---------- Material ----------
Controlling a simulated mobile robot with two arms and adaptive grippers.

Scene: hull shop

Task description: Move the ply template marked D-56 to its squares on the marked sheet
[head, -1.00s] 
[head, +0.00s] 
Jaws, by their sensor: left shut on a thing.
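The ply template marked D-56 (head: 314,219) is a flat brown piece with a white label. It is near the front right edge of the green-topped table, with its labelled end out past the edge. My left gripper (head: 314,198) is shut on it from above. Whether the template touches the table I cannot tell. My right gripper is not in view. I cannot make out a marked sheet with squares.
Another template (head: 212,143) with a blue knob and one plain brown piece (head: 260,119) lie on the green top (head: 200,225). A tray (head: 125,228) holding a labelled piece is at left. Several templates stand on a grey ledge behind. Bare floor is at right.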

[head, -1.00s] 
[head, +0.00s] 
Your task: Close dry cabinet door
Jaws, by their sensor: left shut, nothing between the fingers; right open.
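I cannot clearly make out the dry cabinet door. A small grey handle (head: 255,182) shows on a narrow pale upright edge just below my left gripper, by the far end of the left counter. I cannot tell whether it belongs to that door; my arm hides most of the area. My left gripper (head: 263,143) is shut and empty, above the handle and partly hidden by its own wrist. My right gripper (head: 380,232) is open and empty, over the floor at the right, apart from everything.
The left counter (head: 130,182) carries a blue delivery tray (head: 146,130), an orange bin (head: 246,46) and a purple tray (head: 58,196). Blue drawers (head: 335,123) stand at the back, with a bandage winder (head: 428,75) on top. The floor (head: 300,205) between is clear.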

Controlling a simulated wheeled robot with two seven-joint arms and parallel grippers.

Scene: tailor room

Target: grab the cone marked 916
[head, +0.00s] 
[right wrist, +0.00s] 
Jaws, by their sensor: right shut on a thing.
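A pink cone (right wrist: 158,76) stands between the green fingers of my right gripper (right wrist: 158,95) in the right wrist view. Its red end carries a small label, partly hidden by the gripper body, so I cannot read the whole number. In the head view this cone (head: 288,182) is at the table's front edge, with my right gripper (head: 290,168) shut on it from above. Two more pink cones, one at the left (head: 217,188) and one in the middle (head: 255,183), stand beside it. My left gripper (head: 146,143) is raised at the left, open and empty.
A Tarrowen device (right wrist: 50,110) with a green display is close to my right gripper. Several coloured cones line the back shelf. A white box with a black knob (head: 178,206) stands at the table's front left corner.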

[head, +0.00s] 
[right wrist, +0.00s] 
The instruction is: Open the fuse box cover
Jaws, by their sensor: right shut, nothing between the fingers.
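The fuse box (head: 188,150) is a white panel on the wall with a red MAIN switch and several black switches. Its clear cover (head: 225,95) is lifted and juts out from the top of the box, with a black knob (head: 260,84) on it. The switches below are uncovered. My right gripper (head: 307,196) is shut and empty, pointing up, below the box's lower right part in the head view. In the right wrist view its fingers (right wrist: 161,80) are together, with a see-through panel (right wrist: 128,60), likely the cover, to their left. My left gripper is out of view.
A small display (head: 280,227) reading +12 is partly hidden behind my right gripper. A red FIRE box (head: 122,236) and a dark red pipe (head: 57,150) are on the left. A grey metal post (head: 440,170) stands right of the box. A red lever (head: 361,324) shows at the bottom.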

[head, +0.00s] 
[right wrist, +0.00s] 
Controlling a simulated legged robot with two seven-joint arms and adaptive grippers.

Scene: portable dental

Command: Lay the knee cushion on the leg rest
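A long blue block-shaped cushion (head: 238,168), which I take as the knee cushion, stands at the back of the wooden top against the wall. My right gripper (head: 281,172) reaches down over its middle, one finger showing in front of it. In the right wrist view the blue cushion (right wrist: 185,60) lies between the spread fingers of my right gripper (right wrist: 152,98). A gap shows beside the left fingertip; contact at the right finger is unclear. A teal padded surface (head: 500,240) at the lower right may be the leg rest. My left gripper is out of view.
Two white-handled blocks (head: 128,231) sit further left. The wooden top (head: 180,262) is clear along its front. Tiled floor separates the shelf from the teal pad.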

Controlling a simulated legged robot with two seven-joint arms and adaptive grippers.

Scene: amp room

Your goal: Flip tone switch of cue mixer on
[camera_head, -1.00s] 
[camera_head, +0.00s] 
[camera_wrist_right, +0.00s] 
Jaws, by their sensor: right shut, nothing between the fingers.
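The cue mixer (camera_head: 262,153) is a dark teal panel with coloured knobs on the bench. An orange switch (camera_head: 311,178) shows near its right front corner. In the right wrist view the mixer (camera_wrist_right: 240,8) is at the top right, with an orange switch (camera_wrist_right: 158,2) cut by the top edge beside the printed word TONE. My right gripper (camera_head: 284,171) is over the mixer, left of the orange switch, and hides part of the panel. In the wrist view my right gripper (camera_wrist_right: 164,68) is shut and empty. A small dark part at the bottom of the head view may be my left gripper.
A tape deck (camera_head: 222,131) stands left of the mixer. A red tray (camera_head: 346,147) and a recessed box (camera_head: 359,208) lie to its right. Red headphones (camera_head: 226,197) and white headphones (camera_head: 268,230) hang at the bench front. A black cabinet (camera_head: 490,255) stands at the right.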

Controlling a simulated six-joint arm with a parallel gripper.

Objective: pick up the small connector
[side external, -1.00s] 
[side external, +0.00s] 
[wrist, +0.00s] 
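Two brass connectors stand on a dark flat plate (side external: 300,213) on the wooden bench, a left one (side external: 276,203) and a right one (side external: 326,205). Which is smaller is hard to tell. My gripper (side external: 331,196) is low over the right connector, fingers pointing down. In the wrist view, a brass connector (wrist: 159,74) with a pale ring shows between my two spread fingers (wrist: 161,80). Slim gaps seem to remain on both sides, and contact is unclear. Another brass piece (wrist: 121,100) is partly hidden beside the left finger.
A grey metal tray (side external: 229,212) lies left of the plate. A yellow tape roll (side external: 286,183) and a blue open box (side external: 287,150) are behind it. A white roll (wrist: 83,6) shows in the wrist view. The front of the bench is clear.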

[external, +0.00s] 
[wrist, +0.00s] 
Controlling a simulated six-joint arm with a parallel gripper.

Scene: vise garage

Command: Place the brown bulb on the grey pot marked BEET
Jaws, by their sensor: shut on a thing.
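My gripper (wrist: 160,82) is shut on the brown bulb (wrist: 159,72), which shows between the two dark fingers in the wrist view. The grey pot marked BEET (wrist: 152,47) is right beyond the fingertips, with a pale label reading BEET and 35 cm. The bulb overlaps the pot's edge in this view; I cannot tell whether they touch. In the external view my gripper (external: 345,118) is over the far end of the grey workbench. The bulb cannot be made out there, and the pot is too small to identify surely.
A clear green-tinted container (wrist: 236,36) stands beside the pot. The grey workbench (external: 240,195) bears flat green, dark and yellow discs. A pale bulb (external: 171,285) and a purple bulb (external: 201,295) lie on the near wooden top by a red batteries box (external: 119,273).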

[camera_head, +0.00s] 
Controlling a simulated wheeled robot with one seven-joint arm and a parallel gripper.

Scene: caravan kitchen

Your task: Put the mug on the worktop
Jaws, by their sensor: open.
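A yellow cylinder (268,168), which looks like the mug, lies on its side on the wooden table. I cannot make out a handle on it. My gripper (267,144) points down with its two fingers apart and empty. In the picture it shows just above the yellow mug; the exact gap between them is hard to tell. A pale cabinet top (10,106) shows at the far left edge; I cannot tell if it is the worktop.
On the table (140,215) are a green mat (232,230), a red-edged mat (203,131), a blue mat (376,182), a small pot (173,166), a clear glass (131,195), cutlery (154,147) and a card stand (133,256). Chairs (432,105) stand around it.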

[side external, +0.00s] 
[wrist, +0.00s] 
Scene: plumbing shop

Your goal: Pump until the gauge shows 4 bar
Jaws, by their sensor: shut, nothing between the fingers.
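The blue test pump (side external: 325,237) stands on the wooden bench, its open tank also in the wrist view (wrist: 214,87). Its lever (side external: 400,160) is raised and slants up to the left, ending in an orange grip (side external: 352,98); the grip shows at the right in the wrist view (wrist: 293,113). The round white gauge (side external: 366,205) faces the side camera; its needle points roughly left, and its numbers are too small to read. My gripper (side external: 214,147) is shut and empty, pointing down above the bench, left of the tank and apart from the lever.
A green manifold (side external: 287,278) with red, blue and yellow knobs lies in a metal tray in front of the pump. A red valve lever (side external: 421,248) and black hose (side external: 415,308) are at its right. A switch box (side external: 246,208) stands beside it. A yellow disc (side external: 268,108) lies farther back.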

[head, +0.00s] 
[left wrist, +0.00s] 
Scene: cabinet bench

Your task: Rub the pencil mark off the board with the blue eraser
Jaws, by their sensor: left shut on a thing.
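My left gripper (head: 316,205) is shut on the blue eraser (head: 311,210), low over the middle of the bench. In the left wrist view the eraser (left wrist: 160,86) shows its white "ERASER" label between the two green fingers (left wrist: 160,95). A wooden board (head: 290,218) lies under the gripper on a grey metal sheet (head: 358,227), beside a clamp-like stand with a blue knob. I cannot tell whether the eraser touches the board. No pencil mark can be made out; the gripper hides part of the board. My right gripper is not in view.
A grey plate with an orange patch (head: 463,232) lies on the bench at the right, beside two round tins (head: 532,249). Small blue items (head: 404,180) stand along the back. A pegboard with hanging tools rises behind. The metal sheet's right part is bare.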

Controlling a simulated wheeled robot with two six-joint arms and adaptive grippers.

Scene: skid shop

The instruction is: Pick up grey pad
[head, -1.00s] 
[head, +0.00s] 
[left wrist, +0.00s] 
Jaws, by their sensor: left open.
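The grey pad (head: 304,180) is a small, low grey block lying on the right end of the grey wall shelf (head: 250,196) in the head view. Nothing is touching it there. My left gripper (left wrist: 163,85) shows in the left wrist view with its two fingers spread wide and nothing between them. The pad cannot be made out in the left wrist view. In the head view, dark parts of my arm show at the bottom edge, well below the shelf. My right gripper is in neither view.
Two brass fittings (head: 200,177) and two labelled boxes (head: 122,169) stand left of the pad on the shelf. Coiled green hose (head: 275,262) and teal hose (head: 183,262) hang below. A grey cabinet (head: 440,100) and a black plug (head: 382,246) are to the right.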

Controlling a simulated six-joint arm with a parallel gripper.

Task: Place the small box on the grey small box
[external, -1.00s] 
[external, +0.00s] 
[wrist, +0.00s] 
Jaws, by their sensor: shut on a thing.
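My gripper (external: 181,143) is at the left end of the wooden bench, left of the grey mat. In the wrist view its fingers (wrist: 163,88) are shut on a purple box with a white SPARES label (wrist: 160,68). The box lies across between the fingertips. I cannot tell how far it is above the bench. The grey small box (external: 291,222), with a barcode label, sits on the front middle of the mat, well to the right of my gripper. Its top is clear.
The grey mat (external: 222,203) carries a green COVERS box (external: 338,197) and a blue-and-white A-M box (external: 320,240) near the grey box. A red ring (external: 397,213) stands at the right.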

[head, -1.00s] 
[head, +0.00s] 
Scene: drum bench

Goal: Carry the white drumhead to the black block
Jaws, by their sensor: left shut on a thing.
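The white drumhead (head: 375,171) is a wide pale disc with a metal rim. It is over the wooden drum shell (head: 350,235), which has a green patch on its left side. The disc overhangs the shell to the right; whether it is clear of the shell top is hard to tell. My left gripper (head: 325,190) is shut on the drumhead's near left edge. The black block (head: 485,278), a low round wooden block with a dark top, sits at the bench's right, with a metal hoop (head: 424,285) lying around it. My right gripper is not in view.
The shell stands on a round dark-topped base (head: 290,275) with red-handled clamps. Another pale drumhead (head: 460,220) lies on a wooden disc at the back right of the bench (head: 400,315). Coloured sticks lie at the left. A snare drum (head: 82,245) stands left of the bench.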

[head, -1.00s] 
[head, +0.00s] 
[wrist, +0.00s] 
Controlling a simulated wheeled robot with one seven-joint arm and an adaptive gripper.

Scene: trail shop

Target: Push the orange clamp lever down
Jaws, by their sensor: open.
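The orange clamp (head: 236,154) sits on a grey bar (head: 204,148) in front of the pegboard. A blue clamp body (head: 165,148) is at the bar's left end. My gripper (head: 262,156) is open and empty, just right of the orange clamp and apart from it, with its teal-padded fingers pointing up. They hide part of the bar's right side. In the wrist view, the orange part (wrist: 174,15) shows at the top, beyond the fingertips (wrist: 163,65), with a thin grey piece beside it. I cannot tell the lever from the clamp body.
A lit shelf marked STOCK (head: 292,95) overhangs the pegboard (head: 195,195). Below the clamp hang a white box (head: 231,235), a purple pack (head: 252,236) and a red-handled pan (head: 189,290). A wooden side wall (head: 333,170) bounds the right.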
----------
> _Work to complete_: Starting with the line that contains "Scene: plumbing shop", repeat each line exactly, and stop once the line that contains "Your task: Rub" has been repeated.

> _Task output_:
Scene: plumbing shop

Your goal: Pump until the gauge shows 4 bar
Jaws, by their sensor: shut, nothing between the fingers.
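The blue test pump (side external: 325,237) stands on the wooden bench, its open tank also in the wrist view (wrist: 214,87). Its lever (side external: 400,160) is raised and slants up to the left, ending in an orange grip (side external: 352,98); the grip shows at the right in the wrist view (wrist: 293,113). The round white gauge (side external: 366,205) faces the side camera; its needle points roughly left, and its numbers are too small to read. My gripper (side external: 214,147) is shut and empty, pointing down above the bench, left of the tank and apart from the lever.
A green manifold (side external: 287,278) with red, blue and yellow knobs lies in a metal tray in front of the pump. A red valve lever (side external: 421,248) and black hose (side external: 415,308) are at its right. A switch box (side external: 246,208) stands beside it. A yellow disc (side external: 268,108) lies farther back.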

[head, +0.00s] 
[left wrist, +0.00s] 
Scene: cabinet bench

Your task: Rub the pencil mark off the board with the blue eraser

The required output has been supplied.